While most of the suit was settled in 2008, reported ABP News, “the issue of the school board’s prayer policy was left unresolved for a second set of parents who joined the case after it was originally filed.”

It was that element the 3rd Circuit Court of Appeals addressed, reversing a lower federal court decision in favor of the Indian River school board and ruling that the district’s policy violated the First Amendment’s supposed separation of church and state.

The school district had argued that the constitutionality of its prayer policy fell under the Supreme Court’s ruling in Marsh v. Chambers, which allows for deliberative or legislative bodies to begin their meetings with a prayer. But the appeals court ruled that because the school board’s focus was public education, and because children were often present at the meetings, the prayers were more like clergy-led invocations at graduation ceremonies, which courts have ruled are unconstitutional because students feel compelled to participate.

The court said that the First Amendment “does not require students to give up their right to participate in their educational system or be rewarded for their school-related achievements as a price for dissenting from a state-sponsored religious practice.”

To buttress its decision against the district, the appeals court cited the Supreme Court’s notorious 1962 Engel v. Vitale decision, one of a handful of cases which have been used over the past 50 years to reinforce a collective prayer ban in America’s public school classrooms.
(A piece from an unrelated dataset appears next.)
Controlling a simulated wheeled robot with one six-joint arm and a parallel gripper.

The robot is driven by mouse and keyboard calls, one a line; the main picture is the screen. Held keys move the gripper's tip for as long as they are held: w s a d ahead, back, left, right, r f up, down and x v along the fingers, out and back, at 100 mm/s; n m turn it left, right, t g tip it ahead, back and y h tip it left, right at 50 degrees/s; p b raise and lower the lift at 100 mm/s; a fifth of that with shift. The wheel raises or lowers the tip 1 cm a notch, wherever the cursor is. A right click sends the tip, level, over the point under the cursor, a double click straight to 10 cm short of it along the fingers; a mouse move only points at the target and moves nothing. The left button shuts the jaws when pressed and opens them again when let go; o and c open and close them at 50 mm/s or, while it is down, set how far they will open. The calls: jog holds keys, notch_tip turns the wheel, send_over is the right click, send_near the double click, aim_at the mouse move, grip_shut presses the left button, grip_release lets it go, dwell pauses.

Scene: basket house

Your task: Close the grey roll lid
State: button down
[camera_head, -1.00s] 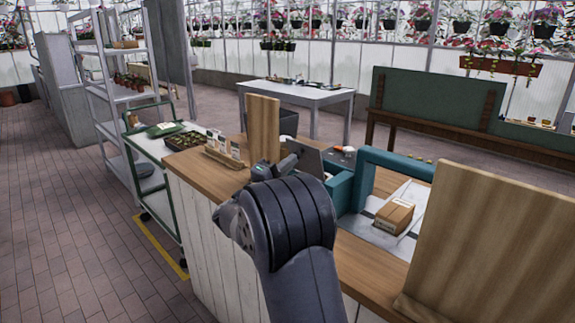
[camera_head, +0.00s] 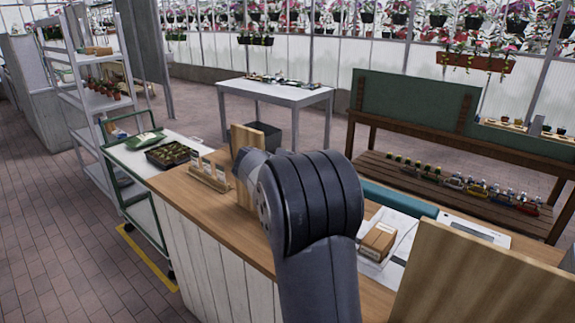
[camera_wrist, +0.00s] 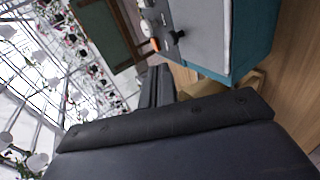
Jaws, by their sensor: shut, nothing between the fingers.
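The grey roll lid (camera_wrist: 200,28) shows in the wrist view as a flat grey panel with a pale edge, beside the side of a teal box (camera_wrist: 256,38). A small dark knob sits near the lid's left edge. My gripper (camera_wrist: 155,88) shows as dark, closed fingers below and left of the lid, apart from it in the picture; I cannot tell the real gap. In the head view my arm hides my gripper and the lid.
The wooden counter (camera_head: 190,192) carries a cardboard box (camera_head: 377,242) on a pale surface, a card holder (camera_head: 208,178) and upright wooden boards (camera_head: 480,285). A green-framed cart (camera_head: 120,160) stands left. Open brick floor lies further left.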

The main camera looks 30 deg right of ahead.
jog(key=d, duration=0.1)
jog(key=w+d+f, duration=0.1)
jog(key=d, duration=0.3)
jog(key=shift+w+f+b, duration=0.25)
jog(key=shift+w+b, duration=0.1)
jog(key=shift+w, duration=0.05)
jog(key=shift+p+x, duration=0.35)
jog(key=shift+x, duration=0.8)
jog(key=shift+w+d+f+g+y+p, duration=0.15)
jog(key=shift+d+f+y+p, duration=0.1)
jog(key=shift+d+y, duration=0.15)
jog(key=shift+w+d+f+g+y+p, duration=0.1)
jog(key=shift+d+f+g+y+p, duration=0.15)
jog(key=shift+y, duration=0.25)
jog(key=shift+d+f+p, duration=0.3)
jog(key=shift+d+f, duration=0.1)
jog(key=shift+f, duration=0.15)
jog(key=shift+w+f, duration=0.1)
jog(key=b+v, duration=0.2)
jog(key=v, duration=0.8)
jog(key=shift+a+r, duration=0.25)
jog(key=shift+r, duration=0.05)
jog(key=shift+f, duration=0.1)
In that case the High Court declared that “it is neither sacrilegious nor antireligious to say that each separate government in this country should stay out of the business of writing or sanctioning official prayers and leave that purely religious function to the people themselves.”

Apparently satisfied that their predecessors had had their judicial say on the matter, the present-day Supreme Court justices refused to hear an appeal of the Indian River ruling.